## GIVEN PROBLEM
List all lines in the material below that contain "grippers".

## INFORMATION SUPPLIED
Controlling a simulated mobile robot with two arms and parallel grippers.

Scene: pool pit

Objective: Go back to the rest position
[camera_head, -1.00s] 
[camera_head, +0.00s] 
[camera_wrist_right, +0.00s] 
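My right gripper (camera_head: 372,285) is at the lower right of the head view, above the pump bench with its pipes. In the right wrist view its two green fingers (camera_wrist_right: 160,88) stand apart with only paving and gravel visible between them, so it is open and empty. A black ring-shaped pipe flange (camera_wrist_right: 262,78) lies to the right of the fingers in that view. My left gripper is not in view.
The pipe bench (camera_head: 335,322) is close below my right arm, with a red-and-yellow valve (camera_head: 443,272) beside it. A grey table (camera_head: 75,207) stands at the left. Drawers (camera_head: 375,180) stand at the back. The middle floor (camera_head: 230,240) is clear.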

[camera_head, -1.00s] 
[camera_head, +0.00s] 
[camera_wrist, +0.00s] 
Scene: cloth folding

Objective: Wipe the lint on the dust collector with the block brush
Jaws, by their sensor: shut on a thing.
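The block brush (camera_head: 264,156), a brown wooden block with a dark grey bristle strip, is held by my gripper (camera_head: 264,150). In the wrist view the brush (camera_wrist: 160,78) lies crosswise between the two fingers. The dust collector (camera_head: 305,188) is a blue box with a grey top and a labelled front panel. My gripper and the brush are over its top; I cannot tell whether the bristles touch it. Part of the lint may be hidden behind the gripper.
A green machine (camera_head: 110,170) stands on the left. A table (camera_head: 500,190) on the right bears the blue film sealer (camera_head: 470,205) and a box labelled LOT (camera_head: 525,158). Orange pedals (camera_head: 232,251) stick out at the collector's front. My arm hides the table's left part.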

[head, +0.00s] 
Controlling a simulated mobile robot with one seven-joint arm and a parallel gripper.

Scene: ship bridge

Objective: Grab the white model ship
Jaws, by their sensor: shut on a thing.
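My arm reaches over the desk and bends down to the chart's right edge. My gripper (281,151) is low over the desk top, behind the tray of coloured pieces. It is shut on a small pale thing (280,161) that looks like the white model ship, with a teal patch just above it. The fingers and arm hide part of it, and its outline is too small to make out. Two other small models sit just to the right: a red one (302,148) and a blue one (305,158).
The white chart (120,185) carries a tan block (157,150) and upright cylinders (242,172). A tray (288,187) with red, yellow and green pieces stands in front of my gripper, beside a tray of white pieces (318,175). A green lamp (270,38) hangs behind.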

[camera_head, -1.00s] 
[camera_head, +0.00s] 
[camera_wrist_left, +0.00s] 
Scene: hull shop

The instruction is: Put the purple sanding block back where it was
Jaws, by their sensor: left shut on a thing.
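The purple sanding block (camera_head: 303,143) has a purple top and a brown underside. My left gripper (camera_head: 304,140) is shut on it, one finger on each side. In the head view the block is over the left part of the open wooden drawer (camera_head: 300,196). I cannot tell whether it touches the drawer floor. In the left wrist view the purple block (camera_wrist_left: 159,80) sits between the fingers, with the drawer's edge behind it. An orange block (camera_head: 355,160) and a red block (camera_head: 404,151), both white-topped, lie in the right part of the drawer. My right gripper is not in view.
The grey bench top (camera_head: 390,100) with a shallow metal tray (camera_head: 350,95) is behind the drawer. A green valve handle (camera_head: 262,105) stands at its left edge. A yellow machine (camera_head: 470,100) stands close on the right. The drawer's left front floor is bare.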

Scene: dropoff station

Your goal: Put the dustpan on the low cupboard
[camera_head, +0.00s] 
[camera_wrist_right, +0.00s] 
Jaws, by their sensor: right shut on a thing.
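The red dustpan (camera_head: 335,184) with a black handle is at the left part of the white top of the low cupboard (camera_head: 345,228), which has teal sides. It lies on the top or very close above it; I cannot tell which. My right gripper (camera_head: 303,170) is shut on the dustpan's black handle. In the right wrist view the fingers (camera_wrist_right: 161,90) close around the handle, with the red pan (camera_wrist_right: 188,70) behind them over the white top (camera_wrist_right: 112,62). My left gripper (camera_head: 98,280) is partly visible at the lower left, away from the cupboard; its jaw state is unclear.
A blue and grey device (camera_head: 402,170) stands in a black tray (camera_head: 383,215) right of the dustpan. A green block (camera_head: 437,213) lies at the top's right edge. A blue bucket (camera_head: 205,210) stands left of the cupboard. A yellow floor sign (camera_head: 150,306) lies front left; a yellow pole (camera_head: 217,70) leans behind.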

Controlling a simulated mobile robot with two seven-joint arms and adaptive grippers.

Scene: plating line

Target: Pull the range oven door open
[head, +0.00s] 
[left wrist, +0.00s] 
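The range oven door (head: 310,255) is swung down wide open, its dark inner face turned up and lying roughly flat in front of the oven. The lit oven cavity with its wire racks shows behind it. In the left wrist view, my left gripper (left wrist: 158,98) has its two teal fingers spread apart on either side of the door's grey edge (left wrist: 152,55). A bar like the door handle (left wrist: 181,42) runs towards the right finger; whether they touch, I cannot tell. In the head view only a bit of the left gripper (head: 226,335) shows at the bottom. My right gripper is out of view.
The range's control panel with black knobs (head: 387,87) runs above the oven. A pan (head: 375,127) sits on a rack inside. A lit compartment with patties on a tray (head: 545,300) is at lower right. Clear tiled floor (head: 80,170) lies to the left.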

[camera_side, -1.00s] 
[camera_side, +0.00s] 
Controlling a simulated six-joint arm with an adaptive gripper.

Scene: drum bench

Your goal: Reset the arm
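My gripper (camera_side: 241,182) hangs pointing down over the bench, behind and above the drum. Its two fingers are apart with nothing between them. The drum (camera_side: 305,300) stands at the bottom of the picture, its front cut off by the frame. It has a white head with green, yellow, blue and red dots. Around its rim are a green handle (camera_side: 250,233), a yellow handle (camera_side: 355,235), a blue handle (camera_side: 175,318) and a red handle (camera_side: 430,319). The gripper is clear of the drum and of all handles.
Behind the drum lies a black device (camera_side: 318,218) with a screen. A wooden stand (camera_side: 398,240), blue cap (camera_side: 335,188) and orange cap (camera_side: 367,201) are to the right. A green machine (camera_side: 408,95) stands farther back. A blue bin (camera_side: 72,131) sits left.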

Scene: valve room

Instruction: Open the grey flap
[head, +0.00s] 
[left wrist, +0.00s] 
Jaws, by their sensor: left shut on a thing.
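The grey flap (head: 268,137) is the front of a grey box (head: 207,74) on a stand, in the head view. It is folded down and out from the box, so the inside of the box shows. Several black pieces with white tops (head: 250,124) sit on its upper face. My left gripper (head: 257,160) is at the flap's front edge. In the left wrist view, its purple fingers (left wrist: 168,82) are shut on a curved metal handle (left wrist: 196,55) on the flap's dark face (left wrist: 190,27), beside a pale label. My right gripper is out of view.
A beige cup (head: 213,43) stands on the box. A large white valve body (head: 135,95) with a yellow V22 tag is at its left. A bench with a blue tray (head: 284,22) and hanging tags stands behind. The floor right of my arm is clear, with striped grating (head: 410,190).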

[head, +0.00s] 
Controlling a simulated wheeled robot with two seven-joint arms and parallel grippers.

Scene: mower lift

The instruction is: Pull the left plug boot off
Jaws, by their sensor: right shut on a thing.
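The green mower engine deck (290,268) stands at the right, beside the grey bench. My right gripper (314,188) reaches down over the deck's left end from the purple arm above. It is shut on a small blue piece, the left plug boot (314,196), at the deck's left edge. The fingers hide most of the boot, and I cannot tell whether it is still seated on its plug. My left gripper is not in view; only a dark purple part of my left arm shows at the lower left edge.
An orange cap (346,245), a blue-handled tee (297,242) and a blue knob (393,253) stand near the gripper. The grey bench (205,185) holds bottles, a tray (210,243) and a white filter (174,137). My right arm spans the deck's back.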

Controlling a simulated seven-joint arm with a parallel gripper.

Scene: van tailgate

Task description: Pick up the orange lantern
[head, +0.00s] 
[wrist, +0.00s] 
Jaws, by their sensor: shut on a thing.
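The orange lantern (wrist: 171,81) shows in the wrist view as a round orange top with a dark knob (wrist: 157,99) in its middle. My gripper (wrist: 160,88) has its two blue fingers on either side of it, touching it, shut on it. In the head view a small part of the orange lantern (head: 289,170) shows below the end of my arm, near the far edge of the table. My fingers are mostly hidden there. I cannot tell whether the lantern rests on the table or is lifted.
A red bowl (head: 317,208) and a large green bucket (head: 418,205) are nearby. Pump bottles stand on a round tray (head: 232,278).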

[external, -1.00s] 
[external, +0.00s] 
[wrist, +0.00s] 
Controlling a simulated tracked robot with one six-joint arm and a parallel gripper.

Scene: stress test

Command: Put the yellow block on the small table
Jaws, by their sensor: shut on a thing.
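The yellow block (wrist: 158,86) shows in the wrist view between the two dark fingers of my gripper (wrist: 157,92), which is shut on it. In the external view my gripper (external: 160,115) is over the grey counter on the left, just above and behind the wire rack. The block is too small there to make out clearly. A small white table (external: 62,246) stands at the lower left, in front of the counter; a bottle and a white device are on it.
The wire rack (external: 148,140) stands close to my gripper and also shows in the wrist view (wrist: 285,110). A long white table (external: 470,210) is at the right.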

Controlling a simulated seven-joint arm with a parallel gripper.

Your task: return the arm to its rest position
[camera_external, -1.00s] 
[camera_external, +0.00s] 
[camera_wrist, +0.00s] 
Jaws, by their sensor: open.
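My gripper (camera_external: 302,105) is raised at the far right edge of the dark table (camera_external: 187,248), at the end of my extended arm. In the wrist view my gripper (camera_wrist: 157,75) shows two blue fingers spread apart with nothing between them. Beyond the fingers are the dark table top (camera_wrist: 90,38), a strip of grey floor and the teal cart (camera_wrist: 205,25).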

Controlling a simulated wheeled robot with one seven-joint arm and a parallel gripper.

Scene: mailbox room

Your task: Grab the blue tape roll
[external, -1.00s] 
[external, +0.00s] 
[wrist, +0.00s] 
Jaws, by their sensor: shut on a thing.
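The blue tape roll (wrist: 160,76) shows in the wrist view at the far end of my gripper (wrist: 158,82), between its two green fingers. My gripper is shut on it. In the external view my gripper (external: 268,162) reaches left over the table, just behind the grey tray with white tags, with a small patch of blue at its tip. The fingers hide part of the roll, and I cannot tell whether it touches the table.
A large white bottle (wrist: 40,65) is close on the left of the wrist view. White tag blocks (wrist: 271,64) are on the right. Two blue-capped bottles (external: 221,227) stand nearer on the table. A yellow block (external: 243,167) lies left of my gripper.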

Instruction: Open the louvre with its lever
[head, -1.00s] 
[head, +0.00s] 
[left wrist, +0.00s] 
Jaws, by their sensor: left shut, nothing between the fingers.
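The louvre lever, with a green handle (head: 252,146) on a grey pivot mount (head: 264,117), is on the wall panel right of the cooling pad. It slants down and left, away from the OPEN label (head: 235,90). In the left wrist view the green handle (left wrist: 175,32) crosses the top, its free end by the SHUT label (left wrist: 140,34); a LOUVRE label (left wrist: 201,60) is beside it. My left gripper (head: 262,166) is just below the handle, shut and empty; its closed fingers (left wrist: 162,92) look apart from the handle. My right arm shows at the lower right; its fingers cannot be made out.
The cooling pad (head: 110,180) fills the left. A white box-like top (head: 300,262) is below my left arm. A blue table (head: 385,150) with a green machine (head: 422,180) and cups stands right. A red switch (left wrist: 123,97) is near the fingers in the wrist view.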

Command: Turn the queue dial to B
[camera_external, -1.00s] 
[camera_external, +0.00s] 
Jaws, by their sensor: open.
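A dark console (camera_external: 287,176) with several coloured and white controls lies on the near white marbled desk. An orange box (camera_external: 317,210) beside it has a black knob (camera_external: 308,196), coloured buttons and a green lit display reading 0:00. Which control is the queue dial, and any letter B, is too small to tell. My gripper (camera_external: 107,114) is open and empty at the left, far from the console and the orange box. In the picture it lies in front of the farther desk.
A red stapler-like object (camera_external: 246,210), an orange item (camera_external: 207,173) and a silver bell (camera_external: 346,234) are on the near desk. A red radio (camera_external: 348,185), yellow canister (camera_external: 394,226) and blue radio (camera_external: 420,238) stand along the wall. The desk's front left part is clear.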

## OUTPUT OF THE TASK
Controlling a simulated mobile robot with two arms and parallel grippers.
Controlling a simulated mobile robot with two seven-joint arms and adaptive grippers.
Controlling a simulated wheeled robot with two seven-joint arms and parallel grippers.

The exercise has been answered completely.